3.2 Teknik Penentuan Sampel
Populasi dalam penelitian ini yaitu peternak sapi yang ada di Desa
Bontolempangan sebanyak 12 peternak sapi potong. Teknik pengambilan
sampelnya dilakukan secara sensus dengan mengambil semua peternak yakni 12
peternak sapi potong, jadi sampel yang diambil yaitu 12 orang peternak di Desa
Bontolempangan Kecamatan Bontolempangan Kabupaten Gowa. Hal ini sesuai
dengan pendapat Riduwan (2005) yang menyatakan bahwa jika jumlah sampel
kurang dari 100 maka lebih baik diambil semua, tetapi jika jumlah sampel lebih
dari 100 maka dapat diambil antara 10-15 % dari jumlah populasi yang ada
18
3.3 Jenis dan Sumber Data
Sumber pengambilan data dilakukan dengan dua cara yaitu dengan
wawancara dan observasi. Berdasarkan sumber data yang ada maka data yang
digunakan berupa:
1. Data primer, yaitu data yang diperoleh secara langsung dari responden,
dengan cara wawancara kepada peternak karakteristik peternak, kondisi lahan,
kelembagaan peternak serta kondisi peternak.
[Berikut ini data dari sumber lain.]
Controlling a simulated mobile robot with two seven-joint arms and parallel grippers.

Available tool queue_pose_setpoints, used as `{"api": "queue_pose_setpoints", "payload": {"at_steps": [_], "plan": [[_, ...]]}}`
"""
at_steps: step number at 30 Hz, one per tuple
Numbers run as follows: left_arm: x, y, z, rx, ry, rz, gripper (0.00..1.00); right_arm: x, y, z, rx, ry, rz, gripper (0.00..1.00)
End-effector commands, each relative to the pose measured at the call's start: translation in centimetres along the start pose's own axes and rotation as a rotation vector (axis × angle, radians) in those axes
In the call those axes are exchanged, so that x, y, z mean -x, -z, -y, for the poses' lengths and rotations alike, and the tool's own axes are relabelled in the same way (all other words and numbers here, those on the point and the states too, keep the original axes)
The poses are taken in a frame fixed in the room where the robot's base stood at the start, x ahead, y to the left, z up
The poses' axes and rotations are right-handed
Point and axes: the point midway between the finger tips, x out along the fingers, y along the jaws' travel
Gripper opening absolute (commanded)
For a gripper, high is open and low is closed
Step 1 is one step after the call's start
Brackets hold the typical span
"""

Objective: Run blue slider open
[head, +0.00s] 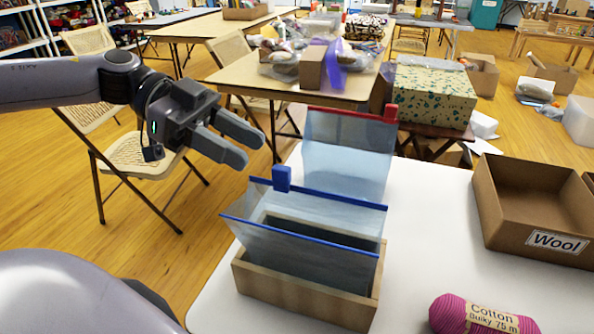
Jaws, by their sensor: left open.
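The blue slider (282,178) is a small block on the rear blue rim of a clear bag (310,240), near that rim's left end. The bag stands in a light wooden box (300,294). Its two blue rims are spread apart and the mouth gapes, showing a dark inside. My left gripper (249,149) is open and empty, up and to the left of the blue slider, apart from it, with its fingers pointing right and down. My right gripper is not in view.
Behind stands another clear bag (345,165) with a red rim and a red slider (390,112) at its right end. A brown box labelled Wool (486,205) and pink Cotton yarn (450,312) are on the right. The white table (428,220) is clear between.

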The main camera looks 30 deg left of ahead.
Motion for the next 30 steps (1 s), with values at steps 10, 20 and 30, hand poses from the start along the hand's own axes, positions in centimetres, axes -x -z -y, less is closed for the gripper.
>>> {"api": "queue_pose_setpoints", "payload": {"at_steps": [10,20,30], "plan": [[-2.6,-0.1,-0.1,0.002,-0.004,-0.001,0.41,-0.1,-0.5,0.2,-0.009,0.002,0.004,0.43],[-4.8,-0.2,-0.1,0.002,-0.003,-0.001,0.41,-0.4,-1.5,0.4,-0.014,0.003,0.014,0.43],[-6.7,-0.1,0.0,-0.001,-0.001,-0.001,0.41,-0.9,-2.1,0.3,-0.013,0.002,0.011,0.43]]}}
2. Data sekunder, yaitu data yang diperoleh dari publikasi atau pustaka-pustaka
instansi-instansi terkait yang dapat menunjang penelitian ini guna melengkapi
data-data primer, antara lain data monografi desa, Dinas Pertanian dan
Peternakan Kabupaten Gowa.
2.4 Teknik Pengumpulan Data
a. Observasi
Pengumpulan data dalam kegiatan penelitian yang dilakukan dengan metode
observasi bukanlah pengamatan yang sekedar melihat-lihat langsung,
diperhatikan dan dicermati, jika perlu ditanya dan dicatat segala sesuatunya.
b. Wawancara
Pengumpulan data yang dilakukan dengan cara wawancara responden,
sehingga antara peneliti dengan responden dapat berkomunikasi secara
langsung. Adapun para respondennya adalah peternak
19
c. Dokumentasi
Studi dokumentasi dilakukan dengan meneliti dokumen-dokumen dan bahan
tulisan dari perusahaan dan data dari buku-buku, jurnal, internet dan sumber
data lain yang berhubungan dengan masalah yang diteliti
3.5 Analisis Data
Data yang dikumpulkan terdiri dari data primer dan data sekunder. Data
primer diperoleh dari hasil wawancara langsung dengan responden dengan
menggunakan daftar pertanyaan atau kuisioner, sedangkan data sekunder
diperoleh dari instansi atau lembaga yang terkait kemudian diolah dan dianalisis.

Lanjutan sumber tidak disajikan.